A block of data:
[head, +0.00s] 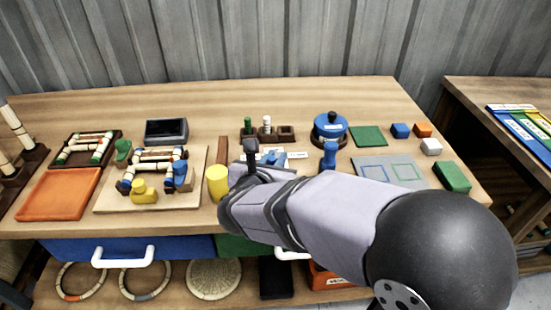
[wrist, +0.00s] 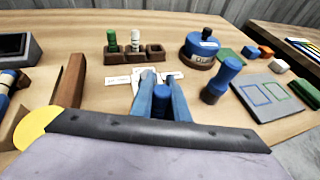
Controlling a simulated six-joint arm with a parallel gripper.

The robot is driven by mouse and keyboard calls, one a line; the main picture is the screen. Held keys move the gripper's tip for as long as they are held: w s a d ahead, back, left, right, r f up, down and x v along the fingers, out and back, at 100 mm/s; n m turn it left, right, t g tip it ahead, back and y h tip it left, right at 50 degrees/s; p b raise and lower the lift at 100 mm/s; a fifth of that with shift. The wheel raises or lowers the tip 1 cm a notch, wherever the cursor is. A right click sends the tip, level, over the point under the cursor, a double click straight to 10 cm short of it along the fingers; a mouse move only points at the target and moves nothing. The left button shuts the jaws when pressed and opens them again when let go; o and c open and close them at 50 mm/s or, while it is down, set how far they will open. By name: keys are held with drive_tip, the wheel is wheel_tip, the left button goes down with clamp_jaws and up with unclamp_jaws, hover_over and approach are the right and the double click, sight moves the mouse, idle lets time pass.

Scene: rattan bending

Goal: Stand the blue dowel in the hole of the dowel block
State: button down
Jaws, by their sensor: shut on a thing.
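My gripper (wrist: 158,80) is shut on the blue dowel (wrist: 162,99), whose rounded end shows between the two blue fingers in the wrist view. Its lower part is hidden. The brown dowel block (head: 287,132) stands at the back of the table, and also shows in the wrist view (wrist: 155,51). A green dowel (wrist: 112,39) stands at its left and a white dowel (wrist: 135,42) in its middle; the right-hand place looks empty. My gripper is in front of the block and apart from it. In the head view my arm hides much of the gripper.
A blue round pot (head: 330,130) stands right of the block, with a blue cylinder on a dark foot (wrist: 228,71) before it. A white card (wrist: 172,77) lies beyond the fingertips. A brown bar (wrist: 70,83) and a yellow cylinder (head: 217,182) are at the left.

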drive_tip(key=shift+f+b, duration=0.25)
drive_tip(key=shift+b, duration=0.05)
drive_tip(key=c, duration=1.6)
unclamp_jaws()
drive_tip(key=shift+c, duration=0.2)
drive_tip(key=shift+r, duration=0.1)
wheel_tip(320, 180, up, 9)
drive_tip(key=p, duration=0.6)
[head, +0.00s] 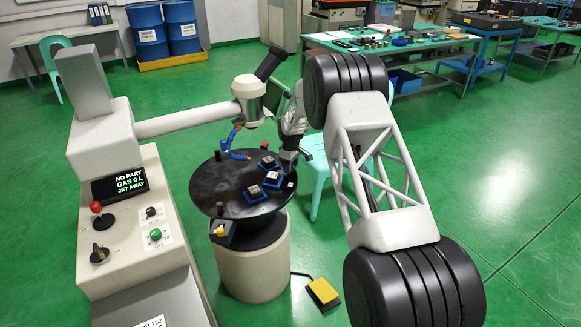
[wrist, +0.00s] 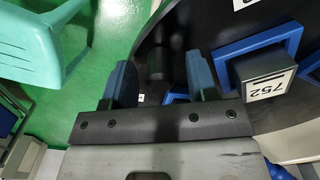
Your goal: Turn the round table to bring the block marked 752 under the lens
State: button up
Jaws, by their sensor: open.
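The black round table (head: 212,190) stands on a beige pedestal and carries several blocks in blue holders. The block marked 752 (wrist: 265,75) sits in a blue holder (wrist: 262,42) on the right of the wrist view. I cannot tell which of the blocks in the head view it is. The lens head (head: 248,88) hangs from a beige horizontal arm above the table's far side. My gripper (head: 289,157) is at the table's right edge. In the wrist view its fingers (wrist: 160,85) are apart, left of block 752, with a dark peg-like shape between them.
A blue jointed nozzle (head: 231,139) stands at the table's far side. The control console (head: 130,220) on the left has a screen reading NO PART, GAS 0 L, JET AWAY. A turquoise chair (head: 318,165) is close behind my gripper. A yellow pedal (head: 323,292) lies on the floor.

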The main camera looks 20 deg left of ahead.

● **Directions**: Output exactly the lines of the material above from the one containing "Scene: rattan bending" up to and including the one containing "State: button down".

● **Task response**:
Scene: rattan bending

Goal: Stand the blue dowel in the hole of the dowel block
State: button down

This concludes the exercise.